George HW Bush’s Tough Stance On Israel Helped Bring Middle East Closer To Peace Than Ever Before

No U.S. president since 41 followed the blueprint he created for Middle East peace.

former U.S. President George Bush speaks during a forum to discuss the 10th anniversary of the Gulf War, February 23, 2001
Joe Raedle / Getty Images

No U.S. president since 41 followed the blueprint he created for Middle East peace.

In his one term as president, the late George H.W. Bush took a tough stance on Israel. His policy helped bring the Middle East closer to a semblance of peace than any president ever did before or since.

According to the Huffington Post, Bush helped orchestrate the first ever direct peace talks between Israel and Palestine. To help bring the meeting about, the former president threatened United States aid to Israel, and he was the last U.S. president of either party to ever take such a firm stance with the country.

“Bush’s foreign policy legacy, especially on the issue of Israeli-Palestinian peace, cannot be overstated,” said Daniel Kurtzer, a longtime U.S. diplomat who helped shape Bush’s Middle East policy. “His willingness to be tough on all parties… ushered in a period of intense diplomacy involving Israel and all of the Arab world.”

In the wake of his death, this part of Bush’s legacy has remained largely undiscussed. However, many people believe that if the U.S. had continued his approach to Israel, things in the Middle East today would be far different than the reality. For now, the region does not enjoy any type of lasting peace and continues to suffer from instability and attacks.

After the first Gulf War, Bush turned his sights toward Arab-Israeli peace. Secretary of State Jim Baker worked with him to create an October 1991 conference for peace in Madrid, Spain. Among the largest topics discussed at the summit under U.S. supervision was the Palestinian people’s status in the world. The Palestinian Liberation Organization did not represent the people in the peace conference, and instead, representatives of Palestine attended the talks. Ultimately, the lack of the PLO attendance ended up derailing any possible breakthroughs between the groups. The takeaway is that Israel needed to broker peace directly with the PLO to create something lasting.

Khaled Elgindy, a fellow at the Brookings Institution who advised Palestinian negotiators from 2004 to 2009, said that it is surprising that no other Republican or Democratic U.S. president followed in Bush’s footsteps for helping create a lasting peace in the Middle East given that Bush helped show the steps they needed to take to accomplish such a feat.

To achieve the peace talks, Bush used negotiations over $10 billion in loans Israel needed for resettling thousands of Soviet Union immigrants to keep the pressure on Israeli Prime Minister Yitzhak Shamir to cooperate in the proceedings.

After Bush lost his bid for re-election in the U.S. and Yitzhak Rabin took over as Israeli Prime Minister, Rabin authorized the first peace talks of Israelis with PLO leaders. Bush’s showdown over the loans ahead of the Madrid peace conference created a blueprint for future successful discussions. Unfortunately, Bush was unable to follow through on his success after losing to Bill Clinton.

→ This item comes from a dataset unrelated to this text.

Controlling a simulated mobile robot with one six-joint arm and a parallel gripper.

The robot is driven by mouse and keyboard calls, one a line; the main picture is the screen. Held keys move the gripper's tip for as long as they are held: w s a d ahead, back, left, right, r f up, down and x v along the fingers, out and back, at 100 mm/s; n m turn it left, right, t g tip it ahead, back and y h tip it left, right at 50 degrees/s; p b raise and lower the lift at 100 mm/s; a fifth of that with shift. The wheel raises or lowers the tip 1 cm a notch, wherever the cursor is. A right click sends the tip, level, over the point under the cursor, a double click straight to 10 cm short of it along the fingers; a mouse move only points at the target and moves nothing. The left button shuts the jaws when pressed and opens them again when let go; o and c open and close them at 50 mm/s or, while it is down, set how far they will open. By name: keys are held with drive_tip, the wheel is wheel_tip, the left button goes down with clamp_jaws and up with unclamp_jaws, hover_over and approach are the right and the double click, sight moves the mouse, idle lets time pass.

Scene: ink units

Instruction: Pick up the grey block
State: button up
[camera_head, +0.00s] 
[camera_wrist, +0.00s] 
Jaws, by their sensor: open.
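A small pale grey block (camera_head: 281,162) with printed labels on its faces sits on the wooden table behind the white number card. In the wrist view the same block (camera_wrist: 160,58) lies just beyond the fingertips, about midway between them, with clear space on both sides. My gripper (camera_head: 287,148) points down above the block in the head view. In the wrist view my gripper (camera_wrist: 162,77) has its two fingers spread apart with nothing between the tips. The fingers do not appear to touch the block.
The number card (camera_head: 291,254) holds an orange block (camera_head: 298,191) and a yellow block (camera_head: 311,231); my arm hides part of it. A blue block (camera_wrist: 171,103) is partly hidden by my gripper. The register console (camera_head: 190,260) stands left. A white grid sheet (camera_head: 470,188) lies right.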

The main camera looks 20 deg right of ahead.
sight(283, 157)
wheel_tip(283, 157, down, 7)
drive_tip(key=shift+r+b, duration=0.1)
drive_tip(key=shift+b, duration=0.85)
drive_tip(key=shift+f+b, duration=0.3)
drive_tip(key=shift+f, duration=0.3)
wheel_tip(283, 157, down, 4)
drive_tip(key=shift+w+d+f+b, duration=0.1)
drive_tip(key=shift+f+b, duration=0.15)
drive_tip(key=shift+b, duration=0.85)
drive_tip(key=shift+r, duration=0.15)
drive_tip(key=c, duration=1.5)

“No other president has either acted affirmatively or reactively in dealing with things we don’t agree with when Israel does them,” said Kurtzer.

No president since Bush Sr. attempted such an approach to Israel and the Middle East, and Israel and Palestine have never reached a resolution. While U.S. leaders put pressure on Palestine, none since Bush have also put pressure on Israel.

As the U.S. observes a national day of mourning for the 41st president during his state funeral, this blueprint he created for potential Middle East peace serves as a powerful look at an underrepresented part of his world legacy.